**Request**. Set down exactly the lines of the records from the top to the line containing "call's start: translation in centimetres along"; include both.

**Excerpted records**.
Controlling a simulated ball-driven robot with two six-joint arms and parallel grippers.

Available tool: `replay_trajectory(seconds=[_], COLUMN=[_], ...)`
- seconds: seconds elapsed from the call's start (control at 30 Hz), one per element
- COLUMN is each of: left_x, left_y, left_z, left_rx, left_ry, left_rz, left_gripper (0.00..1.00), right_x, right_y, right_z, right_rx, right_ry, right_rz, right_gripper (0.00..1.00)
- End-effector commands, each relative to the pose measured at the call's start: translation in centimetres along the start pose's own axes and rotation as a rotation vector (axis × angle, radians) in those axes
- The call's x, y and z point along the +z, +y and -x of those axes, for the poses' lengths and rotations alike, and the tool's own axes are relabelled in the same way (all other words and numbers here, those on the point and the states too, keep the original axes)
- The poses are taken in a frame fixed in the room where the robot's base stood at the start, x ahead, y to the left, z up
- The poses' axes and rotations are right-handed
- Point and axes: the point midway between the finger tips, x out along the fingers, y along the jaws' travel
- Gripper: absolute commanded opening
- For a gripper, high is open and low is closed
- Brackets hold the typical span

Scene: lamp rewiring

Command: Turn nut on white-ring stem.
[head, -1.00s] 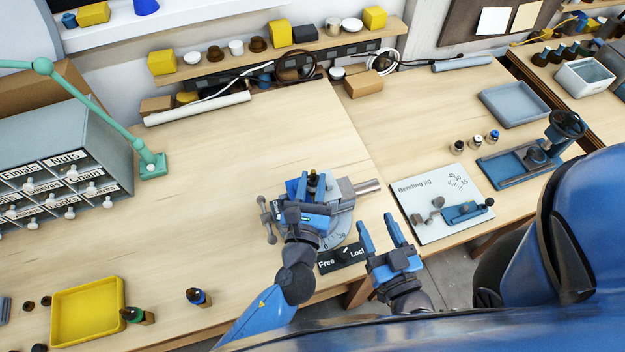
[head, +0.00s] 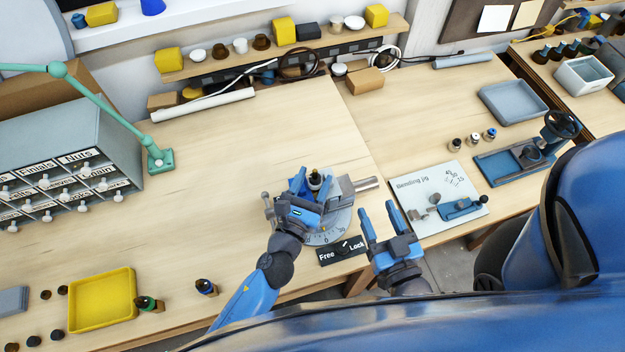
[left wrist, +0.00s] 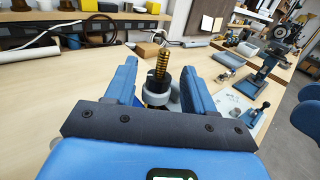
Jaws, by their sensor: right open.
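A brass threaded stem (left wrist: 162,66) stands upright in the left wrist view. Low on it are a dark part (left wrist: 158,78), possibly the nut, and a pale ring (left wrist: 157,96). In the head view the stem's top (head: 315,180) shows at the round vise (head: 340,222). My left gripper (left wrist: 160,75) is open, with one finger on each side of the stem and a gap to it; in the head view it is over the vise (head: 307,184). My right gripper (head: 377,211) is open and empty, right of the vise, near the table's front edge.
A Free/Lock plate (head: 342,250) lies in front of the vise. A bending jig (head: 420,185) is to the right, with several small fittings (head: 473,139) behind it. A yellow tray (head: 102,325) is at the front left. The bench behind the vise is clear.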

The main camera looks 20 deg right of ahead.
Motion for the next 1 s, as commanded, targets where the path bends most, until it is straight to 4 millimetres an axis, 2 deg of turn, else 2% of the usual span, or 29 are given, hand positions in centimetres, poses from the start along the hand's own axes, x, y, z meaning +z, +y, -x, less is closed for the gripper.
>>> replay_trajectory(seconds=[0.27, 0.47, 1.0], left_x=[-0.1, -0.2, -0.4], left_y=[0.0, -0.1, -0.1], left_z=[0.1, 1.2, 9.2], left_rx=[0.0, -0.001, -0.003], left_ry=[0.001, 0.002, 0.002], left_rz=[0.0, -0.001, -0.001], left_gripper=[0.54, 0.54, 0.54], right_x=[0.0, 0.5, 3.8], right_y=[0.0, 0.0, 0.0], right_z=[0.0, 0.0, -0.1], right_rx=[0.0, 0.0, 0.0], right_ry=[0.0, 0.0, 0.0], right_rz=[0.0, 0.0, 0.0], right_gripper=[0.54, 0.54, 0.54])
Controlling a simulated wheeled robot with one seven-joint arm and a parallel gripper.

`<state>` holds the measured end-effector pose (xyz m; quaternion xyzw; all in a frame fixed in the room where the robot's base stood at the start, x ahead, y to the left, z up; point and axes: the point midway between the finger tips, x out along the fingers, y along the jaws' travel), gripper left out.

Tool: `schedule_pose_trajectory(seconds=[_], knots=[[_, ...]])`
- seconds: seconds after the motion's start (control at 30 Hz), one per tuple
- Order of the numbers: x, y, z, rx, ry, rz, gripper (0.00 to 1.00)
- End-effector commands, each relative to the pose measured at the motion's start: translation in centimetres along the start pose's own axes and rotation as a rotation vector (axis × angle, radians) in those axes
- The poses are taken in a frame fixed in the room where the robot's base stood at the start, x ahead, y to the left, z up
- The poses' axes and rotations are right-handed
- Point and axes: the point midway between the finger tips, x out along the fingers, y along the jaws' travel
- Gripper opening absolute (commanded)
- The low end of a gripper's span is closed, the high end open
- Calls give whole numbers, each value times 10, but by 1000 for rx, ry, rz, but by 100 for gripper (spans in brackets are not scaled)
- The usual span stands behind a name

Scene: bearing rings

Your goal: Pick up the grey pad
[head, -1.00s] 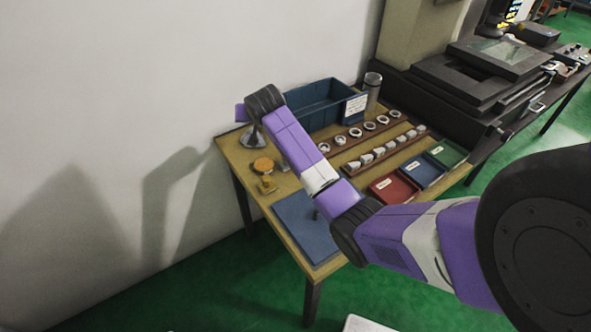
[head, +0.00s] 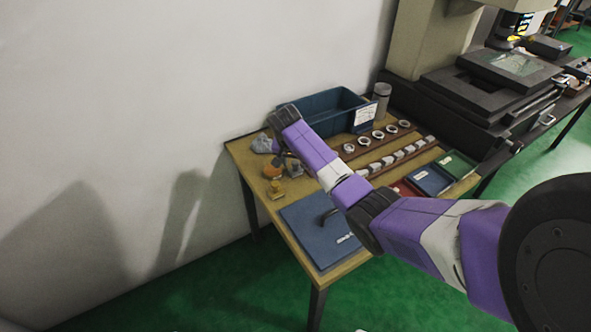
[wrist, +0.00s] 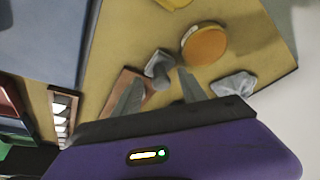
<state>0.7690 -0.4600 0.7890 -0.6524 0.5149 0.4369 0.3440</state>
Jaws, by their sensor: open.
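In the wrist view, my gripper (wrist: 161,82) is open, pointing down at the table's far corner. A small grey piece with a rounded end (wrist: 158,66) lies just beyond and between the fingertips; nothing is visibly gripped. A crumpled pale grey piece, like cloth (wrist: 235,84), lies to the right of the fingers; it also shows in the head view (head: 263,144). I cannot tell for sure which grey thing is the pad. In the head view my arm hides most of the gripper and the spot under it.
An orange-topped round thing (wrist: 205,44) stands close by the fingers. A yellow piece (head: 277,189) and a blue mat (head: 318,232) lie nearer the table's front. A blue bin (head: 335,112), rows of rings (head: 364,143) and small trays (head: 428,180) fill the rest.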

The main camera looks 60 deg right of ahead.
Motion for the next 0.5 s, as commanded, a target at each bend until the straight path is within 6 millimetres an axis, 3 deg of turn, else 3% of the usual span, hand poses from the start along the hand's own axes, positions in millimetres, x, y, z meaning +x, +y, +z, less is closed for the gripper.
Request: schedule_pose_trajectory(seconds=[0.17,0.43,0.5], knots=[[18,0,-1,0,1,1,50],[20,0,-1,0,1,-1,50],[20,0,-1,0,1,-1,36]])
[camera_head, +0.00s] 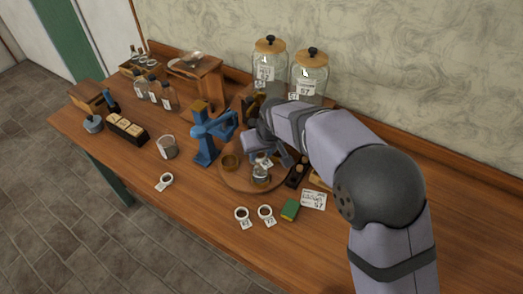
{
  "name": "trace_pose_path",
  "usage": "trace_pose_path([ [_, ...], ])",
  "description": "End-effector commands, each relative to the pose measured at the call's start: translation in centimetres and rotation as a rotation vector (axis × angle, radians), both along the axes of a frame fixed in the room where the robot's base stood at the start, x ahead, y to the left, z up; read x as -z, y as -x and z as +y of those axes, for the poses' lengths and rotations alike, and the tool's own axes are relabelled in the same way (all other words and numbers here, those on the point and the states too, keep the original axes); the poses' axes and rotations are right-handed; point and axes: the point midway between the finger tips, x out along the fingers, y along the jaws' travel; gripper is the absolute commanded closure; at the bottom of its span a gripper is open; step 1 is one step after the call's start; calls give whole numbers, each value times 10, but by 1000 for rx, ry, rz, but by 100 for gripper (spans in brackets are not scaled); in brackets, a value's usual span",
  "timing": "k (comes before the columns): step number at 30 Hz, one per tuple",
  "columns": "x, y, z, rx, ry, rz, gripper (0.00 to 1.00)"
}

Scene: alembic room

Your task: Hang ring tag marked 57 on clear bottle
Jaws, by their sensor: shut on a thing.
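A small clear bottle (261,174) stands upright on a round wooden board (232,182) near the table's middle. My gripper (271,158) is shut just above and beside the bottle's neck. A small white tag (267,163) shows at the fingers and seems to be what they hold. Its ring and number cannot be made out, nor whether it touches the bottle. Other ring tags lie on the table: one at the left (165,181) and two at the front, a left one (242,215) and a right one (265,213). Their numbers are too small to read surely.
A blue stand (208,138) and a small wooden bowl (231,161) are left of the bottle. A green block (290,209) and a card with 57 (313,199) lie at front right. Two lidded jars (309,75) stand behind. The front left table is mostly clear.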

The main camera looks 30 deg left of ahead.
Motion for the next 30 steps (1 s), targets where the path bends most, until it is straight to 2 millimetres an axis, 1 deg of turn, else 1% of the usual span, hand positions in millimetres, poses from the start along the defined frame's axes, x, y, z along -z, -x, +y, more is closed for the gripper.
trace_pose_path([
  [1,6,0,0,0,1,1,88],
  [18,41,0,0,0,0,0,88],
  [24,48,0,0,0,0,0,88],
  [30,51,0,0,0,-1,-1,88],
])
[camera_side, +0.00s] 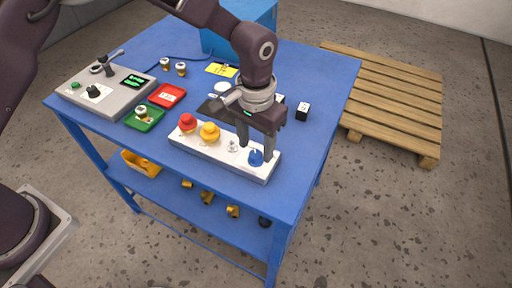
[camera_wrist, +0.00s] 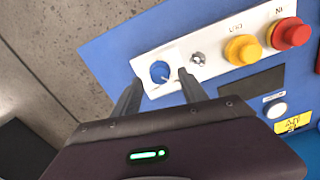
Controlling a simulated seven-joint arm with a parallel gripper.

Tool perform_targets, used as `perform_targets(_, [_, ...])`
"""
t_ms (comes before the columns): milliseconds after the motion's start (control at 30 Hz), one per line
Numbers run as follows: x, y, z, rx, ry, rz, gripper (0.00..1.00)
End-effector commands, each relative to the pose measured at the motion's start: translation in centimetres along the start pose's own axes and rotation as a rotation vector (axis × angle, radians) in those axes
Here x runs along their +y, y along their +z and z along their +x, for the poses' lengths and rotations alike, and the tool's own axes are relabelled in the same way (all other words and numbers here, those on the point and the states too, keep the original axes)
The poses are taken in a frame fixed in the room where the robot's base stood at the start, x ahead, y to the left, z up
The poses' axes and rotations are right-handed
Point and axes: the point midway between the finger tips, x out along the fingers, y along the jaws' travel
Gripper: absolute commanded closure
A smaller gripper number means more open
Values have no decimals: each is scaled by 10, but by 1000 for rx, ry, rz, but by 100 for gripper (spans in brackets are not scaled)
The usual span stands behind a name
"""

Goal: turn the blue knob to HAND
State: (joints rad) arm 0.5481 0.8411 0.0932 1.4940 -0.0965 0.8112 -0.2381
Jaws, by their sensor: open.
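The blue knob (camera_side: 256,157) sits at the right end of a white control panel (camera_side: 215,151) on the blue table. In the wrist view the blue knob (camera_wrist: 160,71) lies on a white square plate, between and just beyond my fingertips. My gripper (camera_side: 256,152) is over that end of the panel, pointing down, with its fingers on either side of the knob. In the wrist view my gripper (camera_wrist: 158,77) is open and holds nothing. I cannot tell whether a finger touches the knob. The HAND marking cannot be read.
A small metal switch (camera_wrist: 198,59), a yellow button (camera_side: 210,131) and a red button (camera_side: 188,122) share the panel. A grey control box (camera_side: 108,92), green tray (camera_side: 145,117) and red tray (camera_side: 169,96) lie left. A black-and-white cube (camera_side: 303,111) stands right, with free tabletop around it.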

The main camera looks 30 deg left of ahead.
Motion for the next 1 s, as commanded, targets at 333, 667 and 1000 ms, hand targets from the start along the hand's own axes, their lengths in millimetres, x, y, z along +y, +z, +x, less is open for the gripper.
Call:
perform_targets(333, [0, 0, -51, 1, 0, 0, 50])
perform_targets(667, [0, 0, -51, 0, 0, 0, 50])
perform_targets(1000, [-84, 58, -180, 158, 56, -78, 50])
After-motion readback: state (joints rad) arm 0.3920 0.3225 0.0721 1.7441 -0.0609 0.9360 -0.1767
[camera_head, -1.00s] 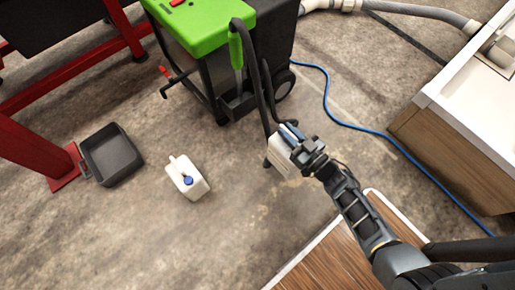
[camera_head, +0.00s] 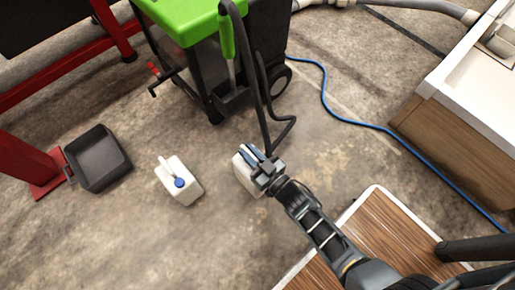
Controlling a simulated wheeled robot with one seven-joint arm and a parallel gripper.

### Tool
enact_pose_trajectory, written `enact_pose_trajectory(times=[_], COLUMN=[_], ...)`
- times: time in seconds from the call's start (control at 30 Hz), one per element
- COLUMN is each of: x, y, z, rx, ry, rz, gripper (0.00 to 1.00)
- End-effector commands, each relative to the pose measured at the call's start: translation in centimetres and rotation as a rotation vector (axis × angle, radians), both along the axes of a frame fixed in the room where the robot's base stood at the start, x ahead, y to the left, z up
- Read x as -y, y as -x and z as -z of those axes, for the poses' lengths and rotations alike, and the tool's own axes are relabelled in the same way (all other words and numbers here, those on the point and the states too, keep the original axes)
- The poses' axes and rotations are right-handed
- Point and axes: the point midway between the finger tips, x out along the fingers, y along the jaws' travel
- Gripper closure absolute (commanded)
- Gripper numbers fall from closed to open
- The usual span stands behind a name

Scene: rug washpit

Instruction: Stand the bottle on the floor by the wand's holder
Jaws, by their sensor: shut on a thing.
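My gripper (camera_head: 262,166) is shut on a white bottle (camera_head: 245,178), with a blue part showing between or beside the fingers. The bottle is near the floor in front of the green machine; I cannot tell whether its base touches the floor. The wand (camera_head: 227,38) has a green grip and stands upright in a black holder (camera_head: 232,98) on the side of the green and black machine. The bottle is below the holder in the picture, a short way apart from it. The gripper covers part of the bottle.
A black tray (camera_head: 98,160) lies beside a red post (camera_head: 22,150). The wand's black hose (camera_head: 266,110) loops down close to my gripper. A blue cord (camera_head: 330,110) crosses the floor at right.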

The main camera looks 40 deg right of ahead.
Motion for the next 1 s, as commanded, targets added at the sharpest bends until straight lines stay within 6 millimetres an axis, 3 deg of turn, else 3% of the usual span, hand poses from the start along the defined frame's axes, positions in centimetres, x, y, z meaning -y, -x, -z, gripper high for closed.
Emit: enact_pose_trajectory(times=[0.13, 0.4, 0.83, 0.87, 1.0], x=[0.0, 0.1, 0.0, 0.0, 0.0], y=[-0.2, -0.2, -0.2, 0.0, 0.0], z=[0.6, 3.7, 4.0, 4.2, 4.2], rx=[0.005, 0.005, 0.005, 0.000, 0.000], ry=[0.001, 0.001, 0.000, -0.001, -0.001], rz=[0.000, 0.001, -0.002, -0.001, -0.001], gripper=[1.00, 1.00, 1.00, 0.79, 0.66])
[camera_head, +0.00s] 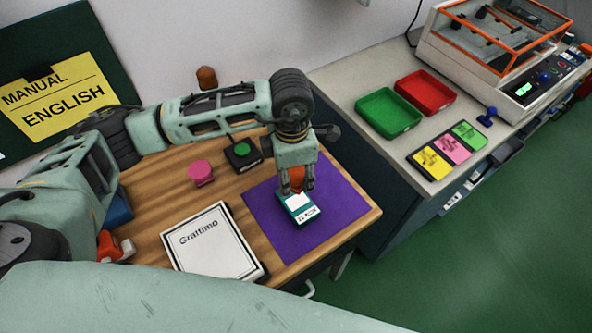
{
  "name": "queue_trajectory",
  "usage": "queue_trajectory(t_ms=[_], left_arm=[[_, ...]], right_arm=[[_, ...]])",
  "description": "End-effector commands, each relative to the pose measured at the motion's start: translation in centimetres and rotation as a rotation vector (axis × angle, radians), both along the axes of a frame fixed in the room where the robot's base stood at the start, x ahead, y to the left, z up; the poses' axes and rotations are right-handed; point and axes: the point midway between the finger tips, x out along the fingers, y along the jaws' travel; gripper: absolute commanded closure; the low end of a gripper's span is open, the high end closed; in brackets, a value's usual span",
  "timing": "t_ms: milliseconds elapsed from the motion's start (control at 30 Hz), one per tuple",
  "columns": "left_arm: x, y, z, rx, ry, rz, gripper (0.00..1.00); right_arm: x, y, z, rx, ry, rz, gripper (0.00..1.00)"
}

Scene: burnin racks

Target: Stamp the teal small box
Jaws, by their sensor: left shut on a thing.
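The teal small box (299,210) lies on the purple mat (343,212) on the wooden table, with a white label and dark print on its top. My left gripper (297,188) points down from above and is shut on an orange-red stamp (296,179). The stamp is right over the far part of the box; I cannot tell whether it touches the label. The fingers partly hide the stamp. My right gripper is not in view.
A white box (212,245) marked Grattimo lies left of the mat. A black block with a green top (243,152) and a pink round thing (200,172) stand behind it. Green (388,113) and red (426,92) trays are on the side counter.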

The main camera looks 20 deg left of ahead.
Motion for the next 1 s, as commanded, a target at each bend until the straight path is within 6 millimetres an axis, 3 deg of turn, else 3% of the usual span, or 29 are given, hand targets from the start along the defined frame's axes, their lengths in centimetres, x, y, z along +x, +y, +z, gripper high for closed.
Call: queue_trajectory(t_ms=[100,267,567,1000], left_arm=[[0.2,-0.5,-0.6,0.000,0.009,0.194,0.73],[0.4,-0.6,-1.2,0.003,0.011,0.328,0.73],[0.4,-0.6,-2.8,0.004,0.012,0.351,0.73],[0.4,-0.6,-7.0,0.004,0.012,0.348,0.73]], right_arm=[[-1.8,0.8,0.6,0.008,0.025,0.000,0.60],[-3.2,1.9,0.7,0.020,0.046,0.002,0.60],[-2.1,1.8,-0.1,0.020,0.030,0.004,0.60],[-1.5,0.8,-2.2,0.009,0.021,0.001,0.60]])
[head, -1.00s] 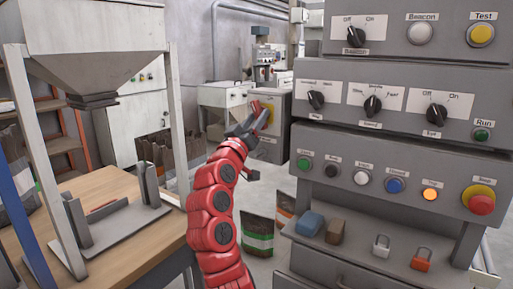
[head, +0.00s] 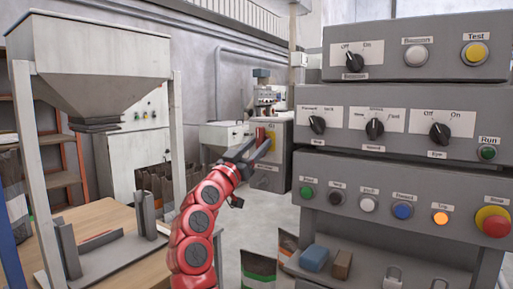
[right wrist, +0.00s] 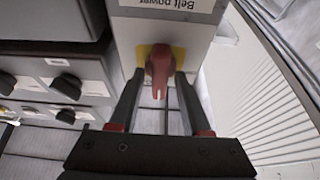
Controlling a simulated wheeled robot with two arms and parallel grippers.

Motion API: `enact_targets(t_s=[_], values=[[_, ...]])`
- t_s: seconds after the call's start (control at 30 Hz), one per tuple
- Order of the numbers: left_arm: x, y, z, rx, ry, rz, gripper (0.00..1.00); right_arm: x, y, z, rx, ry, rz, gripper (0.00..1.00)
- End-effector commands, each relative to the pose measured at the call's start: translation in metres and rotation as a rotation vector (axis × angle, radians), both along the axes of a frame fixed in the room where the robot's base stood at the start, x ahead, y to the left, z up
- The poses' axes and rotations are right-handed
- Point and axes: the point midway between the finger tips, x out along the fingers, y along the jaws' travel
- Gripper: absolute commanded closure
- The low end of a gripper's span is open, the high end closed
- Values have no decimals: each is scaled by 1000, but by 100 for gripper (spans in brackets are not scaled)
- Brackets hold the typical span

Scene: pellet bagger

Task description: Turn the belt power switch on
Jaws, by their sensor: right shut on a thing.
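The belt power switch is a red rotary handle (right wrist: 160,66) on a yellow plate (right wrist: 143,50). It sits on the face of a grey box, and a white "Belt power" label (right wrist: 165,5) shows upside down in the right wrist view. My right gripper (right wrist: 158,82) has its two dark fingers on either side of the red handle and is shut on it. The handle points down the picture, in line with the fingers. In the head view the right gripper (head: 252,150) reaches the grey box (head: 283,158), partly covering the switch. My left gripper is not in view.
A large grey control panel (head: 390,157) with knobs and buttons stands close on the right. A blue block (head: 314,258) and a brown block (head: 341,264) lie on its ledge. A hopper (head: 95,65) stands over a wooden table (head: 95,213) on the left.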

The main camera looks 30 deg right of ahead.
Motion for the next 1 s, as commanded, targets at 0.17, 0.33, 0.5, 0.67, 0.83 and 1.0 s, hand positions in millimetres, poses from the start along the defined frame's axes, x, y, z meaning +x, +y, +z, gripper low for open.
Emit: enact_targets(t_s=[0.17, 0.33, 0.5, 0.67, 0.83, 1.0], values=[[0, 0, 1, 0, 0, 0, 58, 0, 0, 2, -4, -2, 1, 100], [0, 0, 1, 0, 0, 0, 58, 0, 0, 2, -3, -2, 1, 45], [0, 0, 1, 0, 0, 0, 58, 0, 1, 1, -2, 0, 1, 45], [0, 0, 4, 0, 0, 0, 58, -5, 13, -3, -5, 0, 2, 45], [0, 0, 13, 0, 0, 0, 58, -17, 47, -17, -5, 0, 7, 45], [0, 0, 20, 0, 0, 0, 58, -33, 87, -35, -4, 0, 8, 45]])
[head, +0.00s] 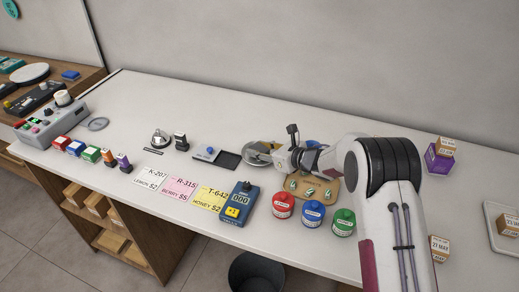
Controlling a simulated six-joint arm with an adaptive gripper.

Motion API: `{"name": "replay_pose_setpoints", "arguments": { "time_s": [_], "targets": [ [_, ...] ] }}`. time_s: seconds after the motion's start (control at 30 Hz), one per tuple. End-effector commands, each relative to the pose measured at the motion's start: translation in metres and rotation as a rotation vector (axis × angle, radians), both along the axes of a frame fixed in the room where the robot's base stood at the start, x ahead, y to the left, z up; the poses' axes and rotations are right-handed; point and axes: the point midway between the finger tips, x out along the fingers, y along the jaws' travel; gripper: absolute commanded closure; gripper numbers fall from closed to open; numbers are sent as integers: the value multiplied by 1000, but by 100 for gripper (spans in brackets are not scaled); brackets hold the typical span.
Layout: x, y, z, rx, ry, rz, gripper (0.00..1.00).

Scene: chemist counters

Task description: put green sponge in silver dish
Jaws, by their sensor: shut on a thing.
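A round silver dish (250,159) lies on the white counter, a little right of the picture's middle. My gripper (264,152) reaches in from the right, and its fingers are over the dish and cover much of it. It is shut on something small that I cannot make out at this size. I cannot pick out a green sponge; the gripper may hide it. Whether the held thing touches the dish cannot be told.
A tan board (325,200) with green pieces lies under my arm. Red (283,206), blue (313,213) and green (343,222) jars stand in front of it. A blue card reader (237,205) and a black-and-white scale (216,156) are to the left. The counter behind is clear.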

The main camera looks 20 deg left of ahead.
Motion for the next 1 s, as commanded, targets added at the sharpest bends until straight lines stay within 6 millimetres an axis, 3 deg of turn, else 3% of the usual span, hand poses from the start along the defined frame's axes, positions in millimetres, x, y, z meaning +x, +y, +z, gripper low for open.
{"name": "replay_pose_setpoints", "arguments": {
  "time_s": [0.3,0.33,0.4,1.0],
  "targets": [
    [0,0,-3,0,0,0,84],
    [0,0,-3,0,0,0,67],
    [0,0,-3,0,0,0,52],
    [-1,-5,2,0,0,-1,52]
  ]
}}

**Reply to the exercise**.
Controlling a simulated ball-driven robot with two six-joint arms and parallel grippers.

Available tool: `replay_trajectory(seconds=[_], COLUMN=[_], ...)`
- seconds: seconds elapsed from the call's start (control at 30 Hz), one per element
- COLUMN is each of: left_x, left_y, left_z, left_rx, left_ry, left_rz, left_gripper (0.00..1.00), right_x, right_y, right_z, right_rx, right_ry, right_rz, right_gripper (0.00..1.00)
- End-effector commands, each relative to the pose measured at the call's start: translation in centimetres along the start pose's own axes and rotation as a rotation vector (axis × angle, radians) in those axes

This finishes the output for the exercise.